Wow...this newbie is impressed! Just found you and can't wait to learn more...in the meanwhile, can you help me figure out why my new batch of blackberry shrub won't stop bubbling even after I've added vinegar? Help, I promise you a bottle if you can help me figure it out...BTW this is NOT my first shrub rodeo....been making them with much success. In fact, am just about to bottle my first batch of Uniquely San Antonio Loquat Shrub...would you like to play with some? I'll just hope and wish for a response in your comments...while I learn to make some of these awesome sounding drinks! Thanks in advance...CST

frederic said...

It depends on how you're making the shrub -- like if you let it ferment with the sugar for a while before adding the vinegar or if you do it a hot method like making a syrup and then adding in the vinegar.

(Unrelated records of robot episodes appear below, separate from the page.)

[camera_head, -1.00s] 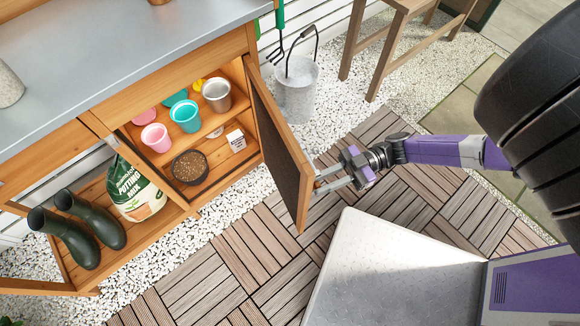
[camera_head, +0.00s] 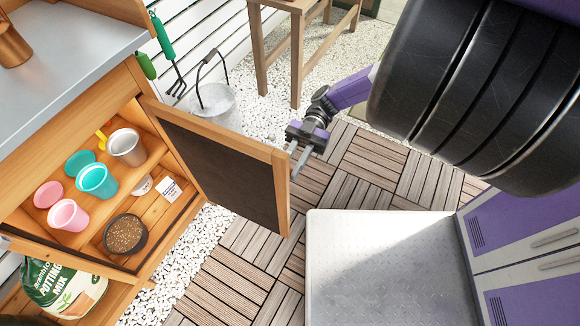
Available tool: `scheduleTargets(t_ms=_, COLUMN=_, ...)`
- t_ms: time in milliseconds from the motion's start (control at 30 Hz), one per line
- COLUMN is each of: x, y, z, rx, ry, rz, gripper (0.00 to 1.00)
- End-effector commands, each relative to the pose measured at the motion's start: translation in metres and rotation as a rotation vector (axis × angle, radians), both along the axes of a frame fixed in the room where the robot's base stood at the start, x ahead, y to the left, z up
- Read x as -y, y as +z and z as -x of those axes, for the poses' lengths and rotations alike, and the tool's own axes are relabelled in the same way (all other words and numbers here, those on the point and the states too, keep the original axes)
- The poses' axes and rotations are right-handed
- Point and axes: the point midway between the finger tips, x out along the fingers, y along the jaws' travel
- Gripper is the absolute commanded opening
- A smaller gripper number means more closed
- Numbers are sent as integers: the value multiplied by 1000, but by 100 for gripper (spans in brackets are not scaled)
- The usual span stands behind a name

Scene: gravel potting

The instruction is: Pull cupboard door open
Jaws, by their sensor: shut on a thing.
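The cupboard door (camera_head: 226,170), a wooden frame with a dark inner panel, stands wide open, swung out to the right of the cupboard (camera_head: 150,257). My gripper (camera_head: 297,160) is at the door's free edge, on its far side. Its fingers are shut on something there, most likely the door's handle, which the door edge and the fingers hide.
A grey bucket (camera_head: 214,105) stands on the gravel behind the door. A wooden stool or bench (camera_head: 297,55) is beyond it. Green-handled tools (camera_head: 161,38) hang at the cupboard's side. A potting mix bag (camera_head: 62,290) is at lower left. Decking (camera_head: 235,268) in front is clear.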

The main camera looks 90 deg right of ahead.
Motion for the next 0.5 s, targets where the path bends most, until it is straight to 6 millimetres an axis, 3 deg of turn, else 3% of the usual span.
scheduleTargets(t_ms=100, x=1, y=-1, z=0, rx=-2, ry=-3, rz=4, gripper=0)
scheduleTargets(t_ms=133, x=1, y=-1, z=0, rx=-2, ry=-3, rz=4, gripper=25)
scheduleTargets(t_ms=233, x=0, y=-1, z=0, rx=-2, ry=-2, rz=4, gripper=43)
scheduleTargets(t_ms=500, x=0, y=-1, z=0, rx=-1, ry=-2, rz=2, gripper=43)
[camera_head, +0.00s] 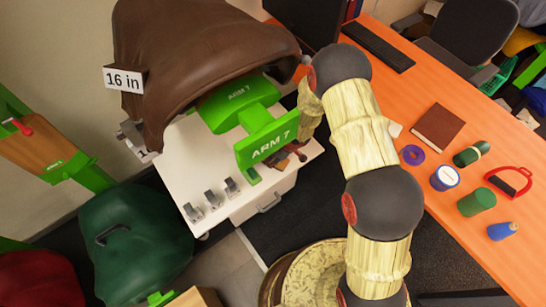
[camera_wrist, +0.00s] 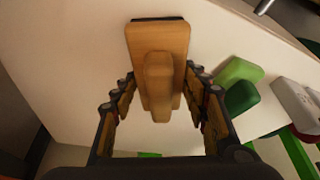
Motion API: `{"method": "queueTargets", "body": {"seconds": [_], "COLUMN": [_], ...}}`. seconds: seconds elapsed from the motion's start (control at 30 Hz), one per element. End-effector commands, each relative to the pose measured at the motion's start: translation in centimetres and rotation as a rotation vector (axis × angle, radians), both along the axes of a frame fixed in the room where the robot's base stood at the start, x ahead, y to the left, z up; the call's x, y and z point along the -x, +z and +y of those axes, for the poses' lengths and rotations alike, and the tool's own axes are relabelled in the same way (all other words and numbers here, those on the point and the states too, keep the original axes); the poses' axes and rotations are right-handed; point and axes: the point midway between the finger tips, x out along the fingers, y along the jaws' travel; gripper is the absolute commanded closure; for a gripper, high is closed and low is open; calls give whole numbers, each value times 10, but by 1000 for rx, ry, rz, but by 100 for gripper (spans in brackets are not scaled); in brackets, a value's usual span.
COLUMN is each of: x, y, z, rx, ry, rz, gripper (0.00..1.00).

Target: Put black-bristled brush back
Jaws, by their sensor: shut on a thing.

With the former, the yeast and acetobacter will work in conjunction with the other. The yeast will break down sugar into ethanol and carbon dioxide (the likely bubbles you're seeing) and the live microbes in many vinegars (not in industrial vinegars cleaned up over a still) will convert the ethanol into acetic acid/vinegar.

Read more: http://cocktailvirgin.blogspot.com/2010/08/notes-about-shrubs.html

CST said...

Thanks so much for your response, Frederic.
Should have told you yesterday that the reason I am so impressed with "the adams" is that my Hungarian grandmother sipped kummel as an aperitif...it was so amazing to me that caraway seeds could be become something so exotic...now I can try it myself.
I am especially grateful for your input about my blackberry shrub...which, by the way looks far less bubbly today. Your oh-so scientific expertise is much appreciated. In fact, if you'd share some sort of mailing address, my partner and I will ship some right off for you to experiment with. We have made at least a dozen varieties so far, using the very finest locally sourced fruit and are quite proud of them...Uniquely San Antonio Loquat is our latest endeavor and would certainly be included. Again, please know that you have some enthusiastic new followers in San Antonio, Texas.